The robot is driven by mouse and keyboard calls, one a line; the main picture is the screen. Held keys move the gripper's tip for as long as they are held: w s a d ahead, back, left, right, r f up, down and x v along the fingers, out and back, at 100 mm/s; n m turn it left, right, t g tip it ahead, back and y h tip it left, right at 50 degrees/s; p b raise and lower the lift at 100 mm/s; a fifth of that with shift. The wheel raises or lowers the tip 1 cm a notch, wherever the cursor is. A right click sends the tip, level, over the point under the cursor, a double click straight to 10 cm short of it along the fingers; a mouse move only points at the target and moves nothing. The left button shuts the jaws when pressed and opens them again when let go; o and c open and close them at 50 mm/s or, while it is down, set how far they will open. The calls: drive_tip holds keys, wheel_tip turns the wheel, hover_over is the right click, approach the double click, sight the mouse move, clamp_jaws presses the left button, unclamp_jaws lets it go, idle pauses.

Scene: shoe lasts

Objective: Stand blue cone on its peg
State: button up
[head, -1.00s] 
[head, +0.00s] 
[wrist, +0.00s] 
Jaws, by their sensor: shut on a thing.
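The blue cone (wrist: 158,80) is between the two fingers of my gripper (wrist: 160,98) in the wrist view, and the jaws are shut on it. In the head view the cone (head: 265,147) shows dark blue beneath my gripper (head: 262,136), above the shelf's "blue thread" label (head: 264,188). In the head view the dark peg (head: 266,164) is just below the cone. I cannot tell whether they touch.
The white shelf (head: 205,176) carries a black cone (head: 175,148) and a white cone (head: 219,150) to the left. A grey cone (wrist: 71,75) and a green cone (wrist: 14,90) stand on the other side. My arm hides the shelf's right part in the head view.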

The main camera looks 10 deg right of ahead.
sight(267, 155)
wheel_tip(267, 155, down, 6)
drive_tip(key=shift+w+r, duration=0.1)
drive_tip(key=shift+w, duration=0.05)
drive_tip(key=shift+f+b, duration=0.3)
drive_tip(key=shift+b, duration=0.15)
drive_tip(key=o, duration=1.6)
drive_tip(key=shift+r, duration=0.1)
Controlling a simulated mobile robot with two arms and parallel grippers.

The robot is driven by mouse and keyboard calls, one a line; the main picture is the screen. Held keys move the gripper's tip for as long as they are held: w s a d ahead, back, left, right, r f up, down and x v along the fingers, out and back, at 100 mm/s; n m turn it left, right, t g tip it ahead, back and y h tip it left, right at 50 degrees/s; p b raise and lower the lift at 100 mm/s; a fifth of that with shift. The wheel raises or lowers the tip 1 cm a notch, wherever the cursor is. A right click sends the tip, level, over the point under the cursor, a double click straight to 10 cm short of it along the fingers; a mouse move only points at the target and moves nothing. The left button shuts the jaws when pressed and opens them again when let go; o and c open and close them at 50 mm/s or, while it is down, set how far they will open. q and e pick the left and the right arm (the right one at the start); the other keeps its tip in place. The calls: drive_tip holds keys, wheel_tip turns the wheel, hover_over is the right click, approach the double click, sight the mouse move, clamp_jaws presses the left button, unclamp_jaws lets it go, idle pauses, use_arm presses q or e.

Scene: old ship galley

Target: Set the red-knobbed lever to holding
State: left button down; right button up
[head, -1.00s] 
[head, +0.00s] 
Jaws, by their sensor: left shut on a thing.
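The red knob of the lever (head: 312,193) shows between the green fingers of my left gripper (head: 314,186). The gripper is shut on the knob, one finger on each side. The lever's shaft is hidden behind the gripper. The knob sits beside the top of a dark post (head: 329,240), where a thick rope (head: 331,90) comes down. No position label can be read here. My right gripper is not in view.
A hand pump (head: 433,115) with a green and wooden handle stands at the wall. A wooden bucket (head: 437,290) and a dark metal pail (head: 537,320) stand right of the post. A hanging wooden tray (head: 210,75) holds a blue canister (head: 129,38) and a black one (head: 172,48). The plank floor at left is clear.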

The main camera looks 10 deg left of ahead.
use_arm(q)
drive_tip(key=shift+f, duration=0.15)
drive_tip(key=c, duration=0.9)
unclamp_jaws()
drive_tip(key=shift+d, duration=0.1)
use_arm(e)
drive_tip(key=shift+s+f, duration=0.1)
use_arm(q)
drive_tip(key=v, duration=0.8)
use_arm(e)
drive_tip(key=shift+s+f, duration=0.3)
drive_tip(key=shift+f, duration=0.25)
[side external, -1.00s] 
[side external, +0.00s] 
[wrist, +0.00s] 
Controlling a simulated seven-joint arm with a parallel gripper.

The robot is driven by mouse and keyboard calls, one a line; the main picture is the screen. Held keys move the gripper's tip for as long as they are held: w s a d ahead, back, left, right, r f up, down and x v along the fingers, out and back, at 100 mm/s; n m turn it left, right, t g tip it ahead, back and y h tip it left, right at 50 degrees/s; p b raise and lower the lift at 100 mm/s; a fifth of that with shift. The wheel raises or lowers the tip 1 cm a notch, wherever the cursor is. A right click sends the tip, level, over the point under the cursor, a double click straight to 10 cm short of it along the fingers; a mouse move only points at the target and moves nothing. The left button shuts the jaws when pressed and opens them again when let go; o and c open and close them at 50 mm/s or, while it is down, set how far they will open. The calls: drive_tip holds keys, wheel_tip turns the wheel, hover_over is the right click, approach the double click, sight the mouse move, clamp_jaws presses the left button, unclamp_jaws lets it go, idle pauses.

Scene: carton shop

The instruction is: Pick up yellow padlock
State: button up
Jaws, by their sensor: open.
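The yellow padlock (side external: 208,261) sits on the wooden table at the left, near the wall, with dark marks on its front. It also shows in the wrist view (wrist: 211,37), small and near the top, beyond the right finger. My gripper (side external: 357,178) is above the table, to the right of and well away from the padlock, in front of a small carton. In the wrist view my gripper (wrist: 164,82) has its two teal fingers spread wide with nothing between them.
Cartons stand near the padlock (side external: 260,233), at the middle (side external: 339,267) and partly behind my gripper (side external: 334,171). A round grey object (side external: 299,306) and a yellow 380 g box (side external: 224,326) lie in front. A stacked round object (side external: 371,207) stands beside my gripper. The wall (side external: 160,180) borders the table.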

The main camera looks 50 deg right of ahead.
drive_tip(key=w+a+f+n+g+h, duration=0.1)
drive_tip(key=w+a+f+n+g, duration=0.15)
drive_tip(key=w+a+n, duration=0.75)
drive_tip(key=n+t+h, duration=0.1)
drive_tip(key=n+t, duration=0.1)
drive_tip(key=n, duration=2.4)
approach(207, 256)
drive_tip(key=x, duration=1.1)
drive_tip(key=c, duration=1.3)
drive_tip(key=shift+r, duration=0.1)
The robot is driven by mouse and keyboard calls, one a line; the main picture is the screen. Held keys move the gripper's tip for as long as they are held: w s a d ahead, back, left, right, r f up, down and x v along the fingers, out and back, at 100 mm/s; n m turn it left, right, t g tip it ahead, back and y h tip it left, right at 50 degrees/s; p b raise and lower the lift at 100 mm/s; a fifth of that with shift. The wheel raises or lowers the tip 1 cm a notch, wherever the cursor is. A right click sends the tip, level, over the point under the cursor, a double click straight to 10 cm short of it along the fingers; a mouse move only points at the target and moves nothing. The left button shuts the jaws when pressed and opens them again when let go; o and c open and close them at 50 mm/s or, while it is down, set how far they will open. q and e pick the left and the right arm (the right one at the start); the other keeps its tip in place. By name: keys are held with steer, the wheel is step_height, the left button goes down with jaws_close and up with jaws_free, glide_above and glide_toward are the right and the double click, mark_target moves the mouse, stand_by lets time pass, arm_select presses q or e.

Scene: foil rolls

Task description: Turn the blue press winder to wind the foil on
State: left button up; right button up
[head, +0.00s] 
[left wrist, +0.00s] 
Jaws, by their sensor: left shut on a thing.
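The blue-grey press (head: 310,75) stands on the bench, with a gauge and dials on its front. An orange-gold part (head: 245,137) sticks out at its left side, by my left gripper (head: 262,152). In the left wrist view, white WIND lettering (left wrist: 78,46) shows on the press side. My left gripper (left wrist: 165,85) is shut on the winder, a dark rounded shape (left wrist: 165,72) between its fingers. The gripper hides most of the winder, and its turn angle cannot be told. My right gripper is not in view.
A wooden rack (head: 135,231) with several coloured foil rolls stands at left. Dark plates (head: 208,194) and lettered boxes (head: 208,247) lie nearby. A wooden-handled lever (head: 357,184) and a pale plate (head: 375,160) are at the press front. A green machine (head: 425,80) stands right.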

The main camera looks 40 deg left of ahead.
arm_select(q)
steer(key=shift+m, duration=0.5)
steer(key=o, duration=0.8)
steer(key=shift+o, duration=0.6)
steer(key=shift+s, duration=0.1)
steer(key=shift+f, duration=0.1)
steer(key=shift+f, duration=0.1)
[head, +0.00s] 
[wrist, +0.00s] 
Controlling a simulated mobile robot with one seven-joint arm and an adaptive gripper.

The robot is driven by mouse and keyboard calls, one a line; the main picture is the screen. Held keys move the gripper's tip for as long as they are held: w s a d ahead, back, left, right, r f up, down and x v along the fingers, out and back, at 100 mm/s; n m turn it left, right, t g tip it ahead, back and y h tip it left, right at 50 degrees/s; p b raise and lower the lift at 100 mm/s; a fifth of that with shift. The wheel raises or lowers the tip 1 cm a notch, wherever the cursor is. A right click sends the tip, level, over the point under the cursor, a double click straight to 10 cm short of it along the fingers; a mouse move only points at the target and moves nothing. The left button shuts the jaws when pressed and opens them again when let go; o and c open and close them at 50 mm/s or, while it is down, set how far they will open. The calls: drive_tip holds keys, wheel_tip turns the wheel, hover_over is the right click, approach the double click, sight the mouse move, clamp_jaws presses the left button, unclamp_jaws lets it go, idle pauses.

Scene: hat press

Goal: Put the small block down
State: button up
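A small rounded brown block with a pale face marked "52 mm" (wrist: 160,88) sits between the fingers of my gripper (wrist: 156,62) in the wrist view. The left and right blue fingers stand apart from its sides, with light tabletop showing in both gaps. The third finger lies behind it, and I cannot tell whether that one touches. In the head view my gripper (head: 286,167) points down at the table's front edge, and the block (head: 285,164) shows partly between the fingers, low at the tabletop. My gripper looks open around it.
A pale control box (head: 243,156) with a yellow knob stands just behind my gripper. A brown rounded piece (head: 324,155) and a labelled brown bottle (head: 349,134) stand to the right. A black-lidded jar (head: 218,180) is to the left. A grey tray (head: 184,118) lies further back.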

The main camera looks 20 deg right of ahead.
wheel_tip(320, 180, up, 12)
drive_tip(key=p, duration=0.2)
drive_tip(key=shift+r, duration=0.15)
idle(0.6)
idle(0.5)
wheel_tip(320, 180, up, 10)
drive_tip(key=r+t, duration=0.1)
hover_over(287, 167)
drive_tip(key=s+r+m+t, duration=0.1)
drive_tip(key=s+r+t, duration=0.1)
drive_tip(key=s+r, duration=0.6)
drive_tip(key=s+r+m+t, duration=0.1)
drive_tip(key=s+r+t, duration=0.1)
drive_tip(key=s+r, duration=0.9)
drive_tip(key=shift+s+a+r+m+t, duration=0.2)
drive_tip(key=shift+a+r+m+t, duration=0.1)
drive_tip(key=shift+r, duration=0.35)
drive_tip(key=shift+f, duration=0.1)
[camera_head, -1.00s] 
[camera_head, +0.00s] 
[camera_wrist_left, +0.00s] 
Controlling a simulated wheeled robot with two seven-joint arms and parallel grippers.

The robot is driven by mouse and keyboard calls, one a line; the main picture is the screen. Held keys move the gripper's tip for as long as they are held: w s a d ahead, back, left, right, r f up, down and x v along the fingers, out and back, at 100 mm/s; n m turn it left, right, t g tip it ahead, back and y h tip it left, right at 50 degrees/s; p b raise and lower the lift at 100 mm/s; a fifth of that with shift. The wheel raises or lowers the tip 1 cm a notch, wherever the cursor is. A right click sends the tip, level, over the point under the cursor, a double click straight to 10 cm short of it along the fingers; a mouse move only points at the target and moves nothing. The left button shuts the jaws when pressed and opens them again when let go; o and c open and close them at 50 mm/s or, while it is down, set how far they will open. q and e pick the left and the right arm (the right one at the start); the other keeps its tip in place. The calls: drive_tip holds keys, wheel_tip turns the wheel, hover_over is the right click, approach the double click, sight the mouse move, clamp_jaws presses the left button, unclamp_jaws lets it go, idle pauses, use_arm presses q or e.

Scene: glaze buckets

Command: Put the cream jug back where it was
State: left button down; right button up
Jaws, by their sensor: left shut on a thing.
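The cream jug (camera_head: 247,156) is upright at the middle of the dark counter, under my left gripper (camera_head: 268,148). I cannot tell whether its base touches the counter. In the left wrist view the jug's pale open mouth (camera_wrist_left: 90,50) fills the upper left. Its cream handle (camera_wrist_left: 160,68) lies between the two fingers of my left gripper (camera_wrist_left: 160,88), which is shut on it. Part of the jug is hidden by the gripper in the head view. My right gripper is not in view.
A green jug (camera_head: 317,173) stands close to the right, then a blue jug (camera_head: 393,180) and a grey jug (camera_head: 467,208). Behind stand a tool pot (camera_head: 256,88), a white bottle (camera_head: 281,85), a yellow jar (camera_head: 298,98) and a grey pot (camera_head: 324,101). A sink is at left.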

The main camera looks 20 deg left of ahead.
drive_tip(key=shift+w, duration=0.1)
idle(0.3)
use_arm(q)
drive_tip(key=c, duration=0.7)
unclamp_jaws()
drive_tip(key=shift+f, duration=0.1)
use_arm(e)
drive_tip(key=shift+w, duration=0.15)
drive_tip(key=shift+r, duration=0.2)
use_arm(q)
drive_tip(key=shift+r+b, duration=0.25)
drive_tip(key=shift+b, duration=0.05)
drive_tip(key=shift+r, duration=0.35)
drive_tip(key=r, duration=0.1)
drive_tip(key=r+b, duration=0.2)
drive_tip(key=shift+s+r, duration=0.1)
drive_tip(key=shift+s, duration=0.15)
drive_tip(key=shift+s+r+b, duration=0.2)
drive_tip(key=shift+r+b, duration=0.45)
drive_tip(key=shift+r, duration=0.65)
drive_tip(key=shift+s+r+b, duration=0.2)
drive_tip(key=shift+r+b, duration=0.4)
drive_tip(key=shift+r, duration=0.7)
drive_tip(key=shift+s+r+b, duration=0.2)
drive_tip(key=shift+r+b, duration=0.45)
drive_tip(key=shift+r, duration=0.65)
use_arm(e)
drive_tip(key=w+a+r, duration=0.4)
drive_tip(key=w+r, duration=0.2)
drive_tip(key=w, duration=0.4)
*****
• [Set exercise]:
Begin with the line that has "The main camera looks 10 deg left of ahead." in the listing above and end after the line that has "Controlling a simulated seven-joint"; output those lines exactly.

• [Full output]:
The main camera looks 10 deg left of ahead.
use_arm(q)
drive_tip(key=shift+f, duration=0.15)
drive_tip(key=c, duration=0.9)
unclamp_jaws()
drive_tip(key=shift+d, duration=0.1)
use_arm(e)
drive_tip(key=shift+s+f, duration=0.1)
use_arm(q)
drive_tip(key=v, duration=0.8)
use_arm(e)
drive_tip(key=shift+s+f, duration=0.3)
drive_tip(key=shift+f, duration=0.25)
[side external, -1.00s] 
[side external, +0.00s] 
[wrist, +0.00s] 
Controlling a simulated seven-joint arm with a parallel gripper.

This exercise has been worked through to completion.